[Start of Listed records]

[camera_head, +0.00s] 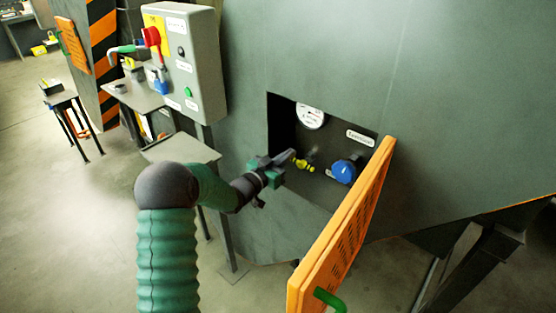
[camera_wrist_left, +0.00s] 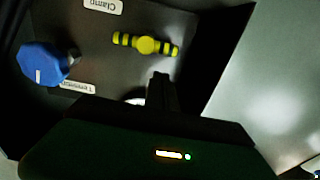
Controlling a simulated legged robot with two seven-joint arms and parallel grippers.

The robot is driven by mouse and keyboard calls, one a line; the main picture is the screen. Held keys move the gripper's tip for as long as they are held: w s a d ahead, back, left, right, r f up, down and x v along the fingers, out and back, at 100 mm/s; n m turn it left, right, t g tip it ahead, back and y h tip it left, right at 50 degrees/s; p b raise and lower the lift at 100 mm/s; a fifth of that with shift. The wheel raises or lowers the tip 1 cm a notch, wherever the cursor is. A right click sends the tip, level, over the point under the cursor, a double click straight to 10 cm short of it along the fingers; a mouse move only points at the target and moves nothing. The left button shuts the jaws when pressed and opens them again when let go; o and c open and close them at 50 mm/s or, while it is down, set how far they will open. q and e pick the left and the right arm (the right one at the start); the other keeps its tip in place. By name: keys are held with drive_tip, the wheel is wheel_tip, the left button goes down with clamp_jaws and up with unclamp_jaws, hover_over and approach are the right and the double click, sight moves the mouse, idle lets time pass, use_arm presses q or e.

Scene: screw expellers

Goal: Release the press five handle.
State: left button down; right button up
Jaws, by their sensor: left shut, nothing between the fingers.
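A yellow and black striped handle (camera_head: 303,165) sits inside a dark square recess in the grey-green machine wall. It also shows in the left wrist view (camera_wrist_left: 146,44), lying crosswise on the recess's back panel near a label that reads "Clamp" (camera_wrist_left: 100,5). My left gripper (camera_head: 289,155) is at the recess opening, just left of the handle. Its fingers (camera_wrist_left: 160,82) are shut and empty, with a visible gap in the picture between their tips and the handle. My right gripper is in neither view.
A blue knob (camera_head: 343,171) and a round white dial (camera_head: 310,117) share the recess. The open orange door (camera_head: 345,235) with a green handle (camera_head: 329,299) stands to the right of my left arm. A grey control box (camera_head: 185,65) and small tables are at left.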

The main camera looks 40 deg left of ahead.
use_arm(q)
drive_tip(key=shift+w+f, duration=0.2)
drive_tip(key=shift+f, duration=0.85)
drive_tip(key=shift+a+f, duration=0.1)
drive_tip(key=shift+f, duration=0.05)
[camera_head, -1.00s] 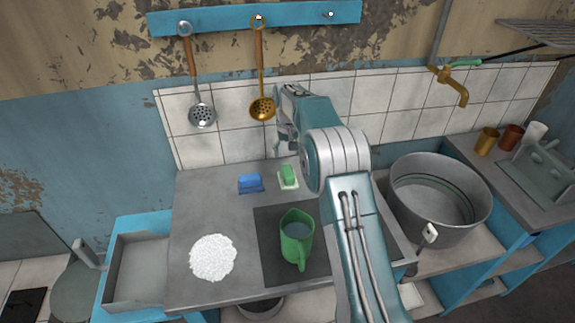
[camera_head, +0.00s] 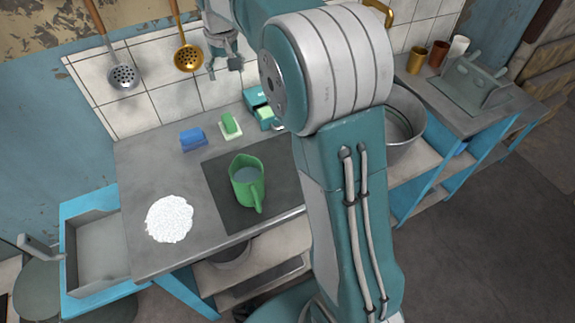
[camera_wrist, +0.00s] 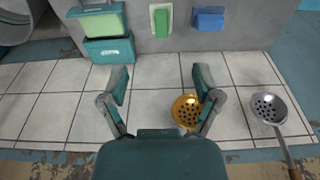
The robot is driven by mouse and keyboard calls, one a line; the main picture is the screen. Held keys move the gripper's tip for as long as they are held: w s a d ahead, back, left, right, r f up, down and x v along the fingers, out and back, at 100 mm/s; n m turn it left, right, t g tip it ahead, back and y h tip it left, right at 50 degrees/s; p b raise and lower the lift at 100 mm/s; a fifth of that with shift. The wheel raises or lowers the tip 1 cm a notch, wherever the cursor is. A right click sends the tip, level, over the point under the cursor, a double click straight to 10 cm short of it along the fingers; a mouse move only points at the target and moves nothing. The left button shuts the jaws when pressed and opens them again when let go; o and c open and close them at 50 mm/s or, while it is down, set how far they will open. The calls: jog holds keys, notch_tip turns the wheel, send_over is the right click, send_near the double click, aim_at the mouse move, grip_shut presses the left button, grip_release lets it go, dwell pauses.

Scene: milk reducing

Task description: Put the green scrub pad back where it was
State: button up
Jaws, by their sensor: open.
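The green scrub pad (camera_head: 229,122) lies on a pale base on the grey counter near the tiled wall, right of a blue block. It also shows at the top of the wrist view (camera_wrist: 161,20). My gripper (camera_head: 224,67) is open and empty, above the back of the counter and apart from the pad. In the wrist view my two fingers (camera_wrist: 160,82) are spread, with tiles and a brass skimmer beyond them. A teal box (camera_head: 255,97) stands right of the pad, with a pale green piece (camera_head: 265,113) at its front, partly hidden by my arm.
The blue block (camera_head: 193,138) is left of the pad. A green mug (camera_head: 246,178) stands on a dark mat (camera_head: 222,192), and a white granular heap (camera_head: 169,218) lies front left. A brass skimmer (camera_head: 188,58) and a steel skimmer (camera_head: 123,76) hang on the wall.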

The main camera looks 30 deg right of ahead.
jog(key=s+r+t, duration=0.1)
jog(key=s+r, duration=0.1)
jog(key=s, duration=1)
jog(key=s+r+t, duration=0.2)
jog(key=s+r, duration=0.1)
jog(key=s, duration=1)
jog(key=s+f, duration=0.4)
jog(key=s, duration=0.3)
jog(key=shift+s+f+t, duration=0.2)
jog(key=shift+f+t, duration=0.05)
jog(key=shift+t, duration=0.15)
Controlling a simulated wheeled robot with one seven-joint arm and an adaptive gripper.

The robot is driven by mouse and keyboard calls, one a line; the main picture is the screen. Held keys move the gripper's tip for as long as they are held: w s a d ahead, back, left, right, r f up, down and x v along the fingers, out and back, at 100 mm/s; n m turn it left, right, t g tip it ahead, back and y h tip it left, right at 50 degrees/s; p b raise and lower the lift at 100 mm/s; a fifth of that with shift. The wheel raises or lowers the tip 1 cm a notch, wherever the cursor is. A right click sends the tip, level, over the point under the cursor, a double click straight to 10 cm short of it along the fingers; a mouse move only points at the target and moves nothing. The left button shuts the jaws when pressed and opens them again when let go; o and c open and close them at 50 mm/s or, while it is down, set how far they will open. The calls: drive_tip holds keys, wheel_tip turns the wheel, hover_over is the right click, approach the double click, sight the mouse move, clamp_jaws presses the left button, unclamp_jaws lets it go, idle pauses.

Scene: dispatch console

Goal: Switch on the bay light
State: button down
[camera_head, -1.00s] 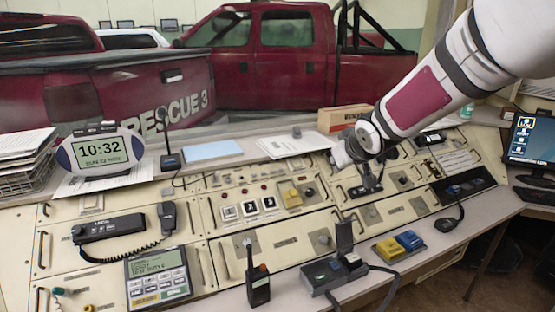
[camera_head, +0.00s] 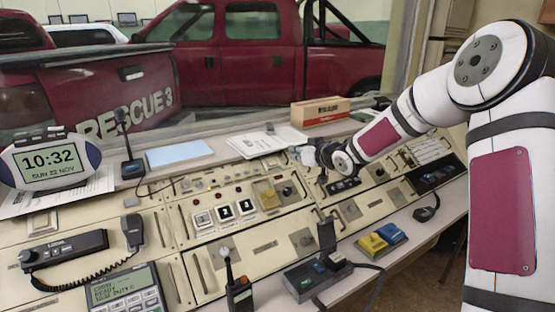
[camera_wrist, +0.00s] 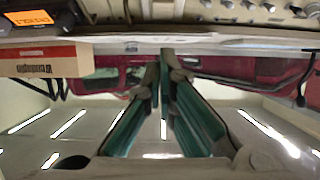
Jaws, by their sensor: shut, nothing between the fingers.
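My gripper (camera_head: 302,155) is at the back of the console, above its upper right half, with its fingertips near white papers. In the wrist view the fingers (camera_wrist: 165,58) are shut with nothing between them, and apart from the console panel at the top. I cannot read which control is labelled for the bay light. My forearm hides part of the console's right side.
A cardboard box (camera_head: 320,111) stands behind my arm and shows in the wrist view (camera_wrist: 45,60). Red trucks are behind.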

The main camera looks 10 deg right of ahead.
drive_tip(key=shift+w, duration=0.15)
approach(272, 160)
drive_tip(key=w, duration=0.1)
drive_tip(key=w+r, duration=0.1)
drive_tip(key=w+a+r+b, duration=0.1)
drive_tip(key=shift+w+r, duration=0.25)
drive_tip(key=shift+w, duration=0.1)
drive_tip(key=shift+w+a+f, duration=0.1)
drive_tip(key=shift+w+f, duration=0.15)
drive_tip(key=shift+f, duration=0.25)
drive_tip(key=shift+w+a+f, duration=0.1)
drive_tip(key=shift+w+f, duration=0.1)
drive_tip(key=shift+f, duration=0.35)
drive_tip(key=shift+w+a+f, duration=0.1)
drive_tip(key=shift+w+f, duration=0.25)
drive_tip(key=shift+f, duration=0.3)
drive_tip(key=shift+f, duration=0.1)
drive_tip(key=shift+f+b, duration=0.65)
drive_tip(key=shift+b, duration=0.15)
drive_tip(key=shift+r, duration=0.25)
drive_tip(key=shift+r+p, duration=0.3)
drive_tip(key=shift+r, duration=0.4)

[End of Listed records]

● Required work: Repeat the listing above exactly from its first line to the line containing "Controlling a simulated legged", both included, and omit the pictures.

● Final answer:
[camera_head, +0.00s] 
[camera_wrist_left, +0.00s] 
Controlling a simulated legged robot with two seven-joint arms and parallel grippers.

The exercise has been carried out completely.